** Begin RECORD EXTRACTS **

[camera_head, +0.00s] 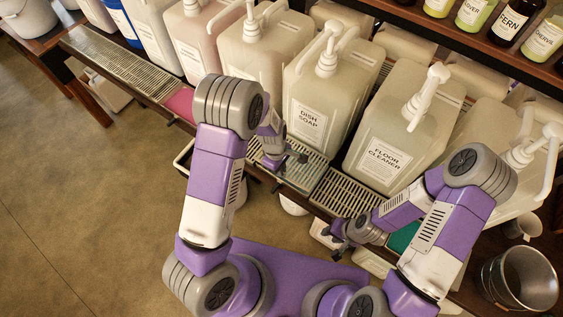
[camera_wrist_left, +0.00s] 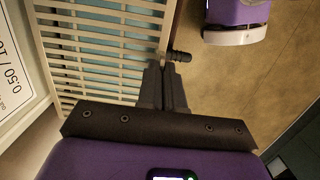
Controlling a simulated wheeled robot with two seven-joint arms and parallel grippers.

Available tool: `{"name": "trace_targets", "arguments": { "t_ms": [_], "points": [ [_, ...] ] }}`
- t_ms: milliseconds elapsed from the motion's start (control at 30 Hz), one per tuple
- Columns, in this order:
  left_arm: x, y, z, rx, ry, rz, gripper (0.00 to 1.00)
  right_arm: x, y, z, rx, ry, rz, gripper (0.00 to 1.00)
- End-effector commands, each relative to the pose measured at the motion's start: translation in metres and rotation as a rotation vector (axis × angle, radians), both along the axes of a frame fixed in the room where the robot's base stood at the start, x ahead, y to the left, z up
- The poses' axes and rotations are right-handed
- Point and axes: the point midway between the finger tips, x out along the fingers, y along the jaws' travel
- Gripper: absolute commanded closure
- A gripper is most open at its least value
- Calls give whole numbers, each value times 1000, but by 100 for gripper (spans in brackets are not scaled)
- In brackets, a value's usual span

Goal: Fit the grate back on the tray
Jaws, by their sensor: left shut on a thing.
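I cannot tell whether the grate is fully seated. My right gripper (camera_head: 340,238) is at the bench front, apart from this grate; its fingers are too small to read.
A pink tray (camera_head: 180,104) and a green tray (camera_head: 403,237) show no grate. Another grate (camera_head: 345,192) lies below the floor cleaner bucket (camera_head: 387,140). Pump buckets line the back closely. A metal pail (camera_head: 517,279) stands at right. The floor at left is clear.

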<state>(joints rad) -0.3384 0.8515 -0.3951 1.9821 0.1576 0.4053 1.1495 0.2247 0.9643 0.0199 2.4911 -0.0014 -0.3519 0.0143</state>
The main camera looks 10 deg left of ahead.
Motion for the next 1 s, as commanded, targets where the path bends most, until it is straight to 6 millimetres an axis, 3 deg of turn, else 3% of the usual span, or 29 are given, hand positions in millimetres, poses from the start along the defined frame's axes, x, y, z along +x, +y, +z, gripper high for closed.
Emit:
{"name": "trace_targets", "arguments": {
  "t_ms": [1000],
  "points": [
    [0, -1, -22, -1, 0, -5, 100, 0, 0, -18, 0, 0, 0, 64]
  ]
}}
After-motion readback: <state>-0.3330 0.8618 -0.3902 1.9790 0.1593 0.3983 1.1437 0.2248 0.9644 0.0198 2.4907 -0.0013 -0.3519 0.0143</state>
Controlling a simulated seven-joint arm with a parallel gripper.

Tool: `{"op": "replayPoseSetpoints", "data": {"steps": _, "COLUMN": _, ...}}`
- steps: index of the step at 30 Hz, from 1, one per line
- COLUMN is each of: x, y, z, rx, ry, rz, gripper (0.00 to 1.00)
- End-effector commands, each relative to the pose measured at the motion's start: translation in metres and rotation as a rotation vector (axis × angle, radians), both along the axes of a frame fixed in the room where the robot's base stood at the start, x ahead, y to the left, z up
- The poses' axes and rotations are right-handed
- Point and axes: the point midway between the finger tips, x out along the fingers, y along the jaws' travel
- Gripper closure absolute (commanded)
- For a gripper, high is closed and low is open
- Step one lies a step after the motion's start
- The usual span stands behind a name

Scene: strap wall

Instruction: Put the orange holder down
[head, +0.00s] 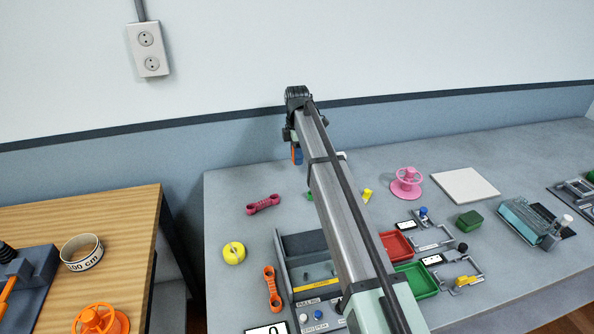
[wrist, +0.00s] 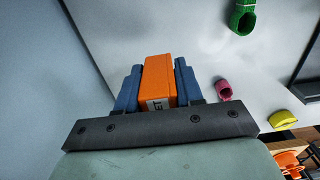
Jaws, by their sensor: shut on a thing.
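The orange holder (wrist: 158,80) is a block-like piece with a white label bearing dark letters, partly cut off from sight. My gripper (wrist: 157,88) is shut on it, with one blue finger on each side. In the head view my gripper (head: 297,155) is small and mostly hidden behind my arm, near the back edge of the grey table (head: 225,190). A sliver of the orange holder (head: 293,153) shows there beside a blue finger. It appears raised above the table; its exact height cannot be told.
A pink-red link (head: 263,204), yellow roll (head: 233,253) and orange link (head: 272,289) lie left of a grey tray (head: 283,270). Red (head: 397,245) and green (head: 417,280) trays and a pink spool (head: 406,183) are right of my arm.

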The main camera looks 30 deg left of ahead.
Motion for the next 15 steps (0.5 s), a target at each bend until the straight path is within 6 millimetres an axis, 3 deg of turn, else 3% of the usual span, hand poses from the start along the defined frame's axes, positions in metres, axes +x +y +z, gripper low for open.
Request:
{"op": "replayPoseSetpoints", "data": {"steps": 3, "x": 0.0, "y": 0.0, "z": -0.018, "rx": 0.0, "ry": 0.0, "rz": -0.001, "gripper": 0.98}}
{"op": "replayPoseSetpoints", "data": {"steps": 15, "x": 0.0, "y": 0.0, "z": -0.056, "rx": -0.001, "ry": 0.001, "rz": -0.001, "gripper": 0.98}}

** End RECORD EXTRACTS **

■ WRITTEN EXERCISE ■
Copy out precisely the lines from the line with "right_arm: x, y, z, rx, ry, rz, gripper" to the line with "Goal: Fit the grate back on the tray" in the material above, including those two lines and omitting all the rest.

■ SOLVED PROBLEM ■
  right_arm: x, y, z, rx, ry, rz, gripper (0.00 to 1.00)
- End-effector commands, each relative to the pose measured at the motion's start: translation in metres and rotation as a rotation vector (axis × angle, radians), both along the axes of a frame fixed in the room where the robot's base stood at the start, x ahead, y to the left, z up
- The poses' axes and rotations are right-handed
- Point and axes: the point midway between the finger tips, x out along the fingers, y along the jaws' travel
- Gripper: absolute commanded closure
- A gripper is most open at its least value
- Calls give whole numbers, each value times 1000, but by 100 for gripper (spans in brackets are not scaled)
- In brackets, a value's usual span

Goal: Fit the grate back on the tray

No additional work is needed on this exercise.